As best seen in fig. 2b, the first end portion 5 of the rod 3 is provided with a cutting element 6 configured for cutting or milling the ground to loosen a portion of the soil before the soil is "grabbed" by the lowermost and the subsequent helix elements 10.

To enhance a "shuffle" effect of the helix element 10, a side portion of one or more of the helix elements may be provided with an upwardly protruding lip or wall portion (not shown), so that the one or more helix elements 10 provided with such a lip, forms a bowl".

One or more of the helix elements 10 shown in figures 2a and 2b may be provided with a sharp edge (not shown), for example a knife-like element 13 as shown in fig. lb and discussed above.

From the above it should be clear that the earth auger 1 according to the invention is provided with at least two helix elements 10, each of which has a first end face 12 providing a soil leading or cutting edge. In contrast to a prior art earth auger that comprises a helical, continuous screw blade winding around a rod, and thus has only one "cutting edge" provided by the lower end portion of the screw blade, the earth auger 1 according to the invention has proven to be more effective in cutting into the soil while it at the same time requires less power to be rotated. Less power makes possible rotating the earth auger 1 by lighter equipment, such as for example a battery powered electrical drill.

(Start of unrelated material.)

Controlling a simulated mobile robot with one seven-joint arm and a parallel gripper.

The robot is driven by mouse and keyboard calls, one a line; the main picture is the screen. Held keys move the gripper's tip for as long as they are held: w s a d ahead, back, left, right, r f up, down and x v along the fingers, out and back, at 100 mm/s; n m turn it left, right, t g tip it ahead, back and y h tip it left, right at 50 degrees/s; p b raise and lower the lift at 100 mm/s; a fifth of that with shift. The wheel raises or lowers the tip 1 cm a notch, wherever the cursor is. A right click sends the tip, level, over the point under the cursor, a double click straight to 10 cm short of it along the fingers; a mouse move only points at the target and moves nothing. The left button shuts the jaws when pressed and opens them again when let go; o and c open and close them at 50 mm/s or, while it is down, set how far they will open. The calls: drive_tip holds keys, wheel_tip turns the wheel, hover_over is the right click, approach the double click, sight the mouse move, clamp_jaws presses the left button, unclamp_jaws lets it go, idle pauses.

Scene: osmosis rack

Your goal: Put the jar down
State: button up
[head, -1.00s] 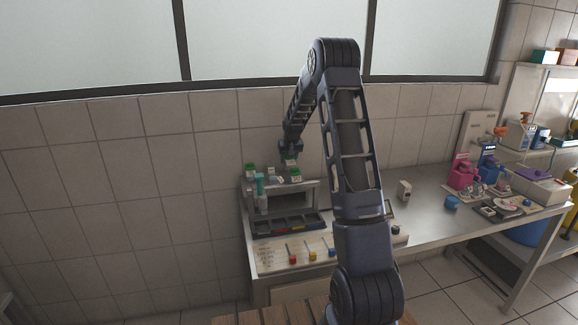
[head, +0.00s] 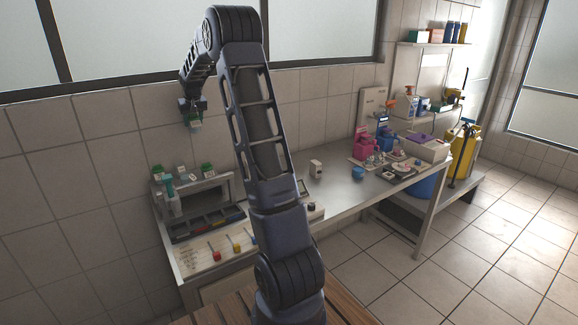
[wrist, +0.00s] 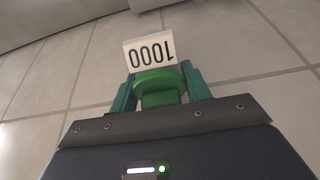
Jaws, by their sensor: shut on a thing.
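My gripper (wrist: 158,92) is shut on a jar's green lid (wrist: 158,78). The held jar carries a white label (wrist: 150,52) reading 1000, upside down in the wrist view. Floor tiles show behind it there. In the head view my gripper (head: 191,110) holds the jar (head: 195,122) in the air above the small metal rack (head: 222,185), in front of the tiled wall. The jar's body is mostly hidden by its label and too small to make out. Two other green-lidded jars, left (head: 157,171) and right (head: 207,170), stand on the rack's top.
The rack stands at the left end of a metal bench (head: 340,205). A small white box (head: 316,167) and blue cup (head: 358,173) stand farther right. Pink jugs (head: 363,147) and a scale crowd the far end. Bench centre is clear.

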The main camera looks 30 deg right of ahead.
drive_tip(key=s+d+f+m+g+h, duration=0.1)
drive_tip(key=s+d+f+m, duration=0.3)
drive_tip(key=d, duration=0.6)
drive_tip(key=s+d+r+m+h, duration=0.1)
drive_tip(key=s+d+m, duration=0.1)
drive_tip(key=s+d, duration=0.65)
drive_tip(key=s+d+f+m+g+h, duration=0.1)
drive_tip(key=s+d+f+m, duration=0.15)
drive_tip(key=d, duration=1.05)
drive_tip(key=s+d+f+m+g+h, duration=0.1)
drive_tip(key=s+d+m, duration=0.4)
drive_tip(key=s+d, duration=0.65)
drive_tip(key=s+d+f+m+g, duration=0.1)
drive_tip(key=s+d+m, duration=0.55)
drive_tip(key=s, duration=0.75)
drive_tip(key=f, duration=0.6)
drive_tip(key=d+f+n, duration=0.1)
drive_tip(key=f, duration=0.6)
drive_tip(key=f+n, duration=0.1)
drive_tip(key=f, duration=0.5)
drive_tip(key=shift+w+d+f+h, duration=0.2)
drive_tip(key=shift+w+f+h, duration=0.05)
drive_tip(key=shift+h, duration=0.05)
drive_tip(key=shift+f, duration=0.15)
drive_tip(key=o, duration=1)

It should be noted that the above-mentioned embodiments illustrate rather than limit the invention, and that those skilled in the art will be able to design many alternative embodiments without departing from the scope of the appended claims. In the claims, any reference signs placed between parentheses shall not be construed as limiting the claim. Use of the verb "comprise" and its conjugations does not exclude the presence of elements or steps other than those stated in a claim. The article "a" or "an" preceding an element does not exclude the presence of a plurality of such elements.